On Friday, seven former CIA directors urged President Obama to end
the inquiry, arguing that it would inhibit intelligence operations
in the future and demoralize agency employees who believed they had
been cleared by previous investigators.
"Attorney General [Eric] Holder's decision to re-open the criminal
investigation creates an atmosphere of continuous jeopardy for
those whose cases the Department of Justice had previously declined
to prosecute," the directors, who served under Republican and
Democratic presidents over the past 35 years, wrote in a letter.
Opposition to the probe has grown in the weeks since Holder ordered
it, even as the outlines of the inquiry become more clear. Among
the cases under review will be the death seven years ago of a young
Afghan man, who was beaten and chained to a concrete floor without
blankets, according to the sources. The man died in the cold night
at a secret CIA facility north of Kabul, known as the Salt Pit.
It also contains this interesting bit:
Holder said last month that his decision to open the inquiry was in
part because of a still-secret ethics report, which is examining
the conduct of Justice Department lawyers who drafted memos
blessing harsh interrogation tactics, including simulated drowning
and sleep deprivation.
The ethics report, which is undergoing declassification review,
does not point to problems with attorneys in the Eastern District
of Virginia, two sources said, but it does explore differences of
opinion within the working group that examined the detainee
allegations over how to proceed on the few cases that were "close
calls." In a small number of instances, career lawyers disagreed
about whether the evidence was sufficient to seek indictment and
ultimately win in court. Some of those issues were assessed -- as
is normally the case -- by political appointees, including Paul J.

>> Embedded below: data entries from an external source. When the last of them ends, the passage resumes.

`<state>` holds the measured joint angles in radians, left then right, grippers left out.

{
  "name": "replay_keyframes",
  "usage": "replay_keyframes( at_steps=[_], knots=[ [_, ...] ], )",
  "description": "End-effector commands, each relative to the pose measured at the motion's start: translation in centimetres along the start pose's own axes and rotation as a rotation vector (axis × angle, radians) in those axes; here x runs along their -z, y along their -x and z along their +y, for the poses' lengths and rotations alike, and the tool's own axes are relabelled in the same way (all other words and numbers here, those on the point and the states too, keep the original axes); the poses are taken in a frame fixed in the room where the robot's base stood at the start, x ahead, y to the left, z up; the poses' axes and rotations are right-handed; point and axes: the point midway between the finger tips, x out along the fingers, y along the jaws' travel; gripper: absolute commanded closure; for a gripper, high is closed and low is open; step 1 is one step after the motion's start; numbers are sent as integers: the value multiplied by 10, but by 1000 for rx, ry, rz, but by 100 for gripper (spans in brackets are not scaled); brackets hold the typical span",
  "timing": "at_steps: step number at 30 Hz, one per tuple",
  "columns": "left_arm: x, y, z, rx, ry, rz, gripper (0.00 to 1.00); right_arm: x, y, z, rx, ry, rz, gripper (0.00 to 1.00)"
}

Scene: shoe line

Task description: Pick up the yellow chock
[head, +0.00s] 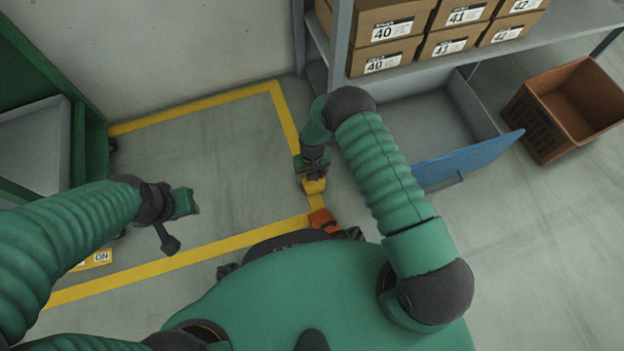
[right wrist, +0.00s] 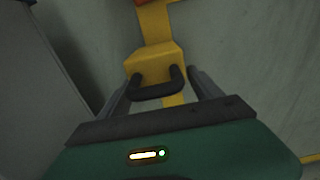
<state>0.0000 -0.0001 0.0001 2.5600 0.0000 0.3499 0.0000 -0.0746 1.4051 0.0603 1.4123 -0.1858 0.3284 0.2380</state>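The yellow chock (head: 315,187) is on the floor by the yellow line, partly under my right gripper (head: 311,172) in the head view. In the right wrist view the chock (right wrist: 153,62) has a dark handle (right wrist: 157,91) facing me. My right gripper (right wrist: 160,88) is open, with one finger on each side of the handle. I see a small gap at the right finger; whether the left finger touches is unclear. My left gripper (head: 188,203) is over the floor at the left, away from the chock; its fingers are too small to read.
An orange-red object (head: 322,220) lies just nearer than the chock. A shelf (head: 430,65) with shoe boxes stands behind right, above a grey bin with a blue flap (head: 465,160). A brown crate (head: 540,130) is at the right. Floor inside the yellow lines is mostly clear.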

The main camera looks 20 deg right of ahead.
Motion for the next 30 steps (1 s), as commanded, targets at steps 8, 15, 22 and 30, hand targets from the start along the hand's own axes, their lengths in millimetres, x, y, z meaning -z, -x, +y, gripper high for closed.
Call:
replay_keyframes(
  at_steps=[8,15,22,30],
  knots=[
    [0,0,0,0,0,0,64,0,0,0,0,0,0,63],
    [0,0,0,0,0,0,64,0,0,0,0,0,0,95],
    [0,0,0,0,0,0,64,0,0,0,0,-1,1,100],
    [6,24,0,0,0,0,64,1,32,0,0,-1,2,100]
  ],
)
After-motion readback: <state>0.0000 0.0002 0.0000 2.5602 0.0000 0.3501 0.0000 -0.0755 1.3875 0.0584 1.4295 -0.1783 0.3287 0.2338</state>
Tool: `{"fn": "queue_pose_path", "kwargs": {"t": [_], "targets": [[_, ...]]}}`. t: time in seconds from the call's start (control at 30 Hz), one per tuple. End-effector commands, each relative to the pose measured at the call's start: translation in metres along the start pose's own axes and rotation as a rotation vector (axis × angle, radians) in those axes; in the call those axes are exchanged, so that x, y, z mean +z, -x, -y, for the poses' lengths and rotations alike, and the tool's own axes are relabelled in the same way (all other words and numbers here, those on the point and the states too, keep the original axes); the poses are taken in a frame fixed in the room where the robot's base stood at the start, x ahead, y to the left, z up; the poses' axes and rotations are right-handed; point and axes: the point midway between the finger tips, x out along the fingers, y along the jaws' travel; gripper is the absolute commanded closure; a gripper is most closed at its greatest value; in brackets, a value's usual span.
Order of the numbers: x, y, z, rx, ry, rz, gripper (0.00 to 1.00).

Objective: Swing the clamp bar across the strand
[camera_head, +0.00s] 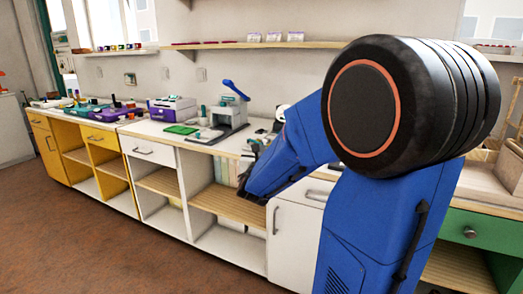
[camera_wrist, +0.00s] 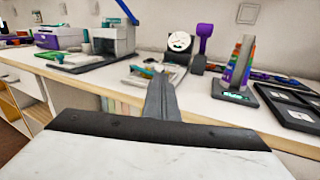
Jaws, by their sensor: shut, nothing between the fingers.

McNulty, the U.S. Attorney in the Eastern District of Virginia who
was nominated to serve as deputy attorney general in October 2005.
There are no allegations that cases were rejected for improper
political reasons.
Before his decision to reopen the cases, Holder did not read
detailed memos that prosecutors drafted and placed in files to
explain their decision to decline prosecutions. That issue has
rankled GOP lawmakers and some career lawyers in the Justice
Department, who question whether Holder's order was made based on
the facts or on his political instincts.
But a government source asserted that Holder was briefed on some of
the details by advisers and that the attorney general was troubled
by the material he read. Authorities have not pointed publicly to
new evidence or witnesses that would strengthen the cases under
review.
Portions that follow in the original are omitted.